Saturday, 25 August 2007

The biting season

This last week has seen the midges in full biting mode here in Berneray. From experience over the last seven years, Berneray usually gets off lightly. However, a combination of:

  • there being no flies around to eat the midges

  • there being no wind

  • a mild winter

  • ...and it being that time of the year

...means that the blighters are in full swarming mode this morning. After less than 2 minutes outside, I've accumulated another dozen spreading red patches to add to the collection - those from last tuesday are now turning into joined-up miniature bruises.

Here's an archive picture by Lhoon of what appears to be a synchronised attack by a platoon of them (my bite marks are unfortunately larger):


I've recently taken up kick boxing again, having been a bit good at it several years ago and remembering it's a way of losing weight (it's working!) and keeping various muscle groups in shape (or, in my case, getting them someway back to pre-flab days). However, it's an utterly useless form of defence against a swarm of tiny attackers such as the midge. A roundhouse kick leaves them unconcerned and still hovering around, looking for a patch of bare skin to land on. Though it provided a brief moment of amuseument for a pair of passing hikers with flailing arms.

There is a midge forecast service online. It isn't accurate for here, certainly not for today anyway (1 and 2 mean negligible or low levels of midge activity):


There's a wide range of "treatments" and ways of allegedly avoiding the midge, from nets to creams, potions and eating marmite with every meal for 2 weeks before (midges apparently hate the odour of vitamin B12). But the best way of all seems to be a two-pronged approach:

  • Is it windy?: safe to go outside

  • Is it not windy?: stay indoors

And what exactly is the point of the midge, anyway?


  1. I think midges are a bit like the weather: you can talk about them endlessly, but you can't really do anything about them. So God/evolution/whateveryoubelievein created them to give humankind something to talk about.That's my theory anyway.

  2. Ha Ha. I am sure I have entertained someone somewhere with midge weather weeding techniques. Imagine a lovely sunny day, blue skies and little white clouds. Weather so still the willow-trees look limp. Imagine a small gardener wearing an old jacket and wooly hat, racing through the garden with a large yellow bucket, grabbing the biggest weeds and rushing on, cursing as she goes.I hate midges. They don't bite me much, and I hardly mark, but I can't abide them. They are horrid sneeky things that crawl into your eyes and ears and nose. I just stay in on midge days.

  3. welcome to the club last week i was walking the dog and had bad idea to be wearing a dress thet was low cut at the back--the results are spectacular!!! twenty odd mosquito bites------during the day i don'f feel them but during in my sleep i scratch all the time so they bleed; bring on winter!

  4. i have had over 25 painful bites at one time, sometimes it takes three weeks for the bites to go away. they go after my face and back even get into the sides of my clothes, i feel very unfeminine when this happens!

  5. oh! i forgot to say that ive seen them in the shopping mall bathrooms and the food court of eastern hills mall, williamsville, ny usa....ive even taken specimens and sent them to a university to have them identified...sure enough, i got it in writing.officially..BITING MIDGE FLIES!

  6. Last month I was involved in a trial of a midge repeller you carry with you, called a VAPE Portable.

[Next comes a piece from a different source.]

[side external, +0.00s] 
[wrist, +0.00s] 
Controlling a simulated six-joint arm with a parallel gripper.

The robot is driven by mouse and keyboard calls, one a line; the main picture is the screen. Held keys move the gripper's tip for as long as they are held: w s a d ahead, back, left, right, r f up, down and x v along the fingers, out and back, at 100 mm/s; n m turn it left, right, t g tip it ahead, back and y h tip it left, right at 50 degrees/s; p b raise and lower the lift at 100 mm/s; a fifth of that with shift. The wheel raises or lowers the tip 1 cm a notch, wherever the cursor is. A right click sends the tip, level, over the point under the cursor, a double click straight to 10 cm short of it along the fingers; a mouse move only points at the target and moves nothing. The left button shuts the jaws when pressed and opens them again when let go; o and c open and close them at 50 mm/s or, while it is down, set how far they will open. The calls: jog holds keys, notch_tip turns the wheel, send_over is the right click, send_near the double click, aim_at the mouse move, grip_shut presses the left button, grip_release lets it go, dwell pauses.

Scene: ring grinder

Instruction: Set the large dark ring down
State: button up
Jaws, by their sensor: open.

We went out into the Loch Laggan area and bared arms in timed experiments to see how it perfomed compared to a control group. It cut down the number of midges landing by more than half those in the control group. What's good is that you don't have to apply anything to your skin and it stays effective all the time you're using it, oh and you don't have to consume jars of Marmite.

  7. over here in all chemist shops you can buy citronella oil:-for normal people this seems to work--but if you are like me----very UN-NORMAL it has no b****y effect!

  8. After having just been in Sutherland and home in Inverness-shire for ten days, I had to arm myself good and proper against the little *******s they go for me like flies round $hite! First I tried the vitamin B1 "Highland Midge Patches" (highland-midgeDOTcoDOTuk) which my boss told me were super-fantastic. Were they heck. What a waste of money! Then we tried that Avon spray stuff that you get in outdoor shops like Tisos. Utterly useless. Then I had a shot of one of those midge net things you put on your head. No thank you, it was suffocating. We had to resort to DEET in the end which stinks, but it was the only thing which would keep the clouds of them away - even then, though, they'd still land on you occasionally, although they didn't bite. I LOATHE those infernal blood-sucking beasts!

  9. 20 species of midge in the UK, only 5 of which bite humans, and there all in Scotland!! I wonder if this is what kept the Romans out?? I HATE midgies with a passion and can completely empathise with the person running round the garden doing the weeding as i'm the same with anything i have to do outside at this time.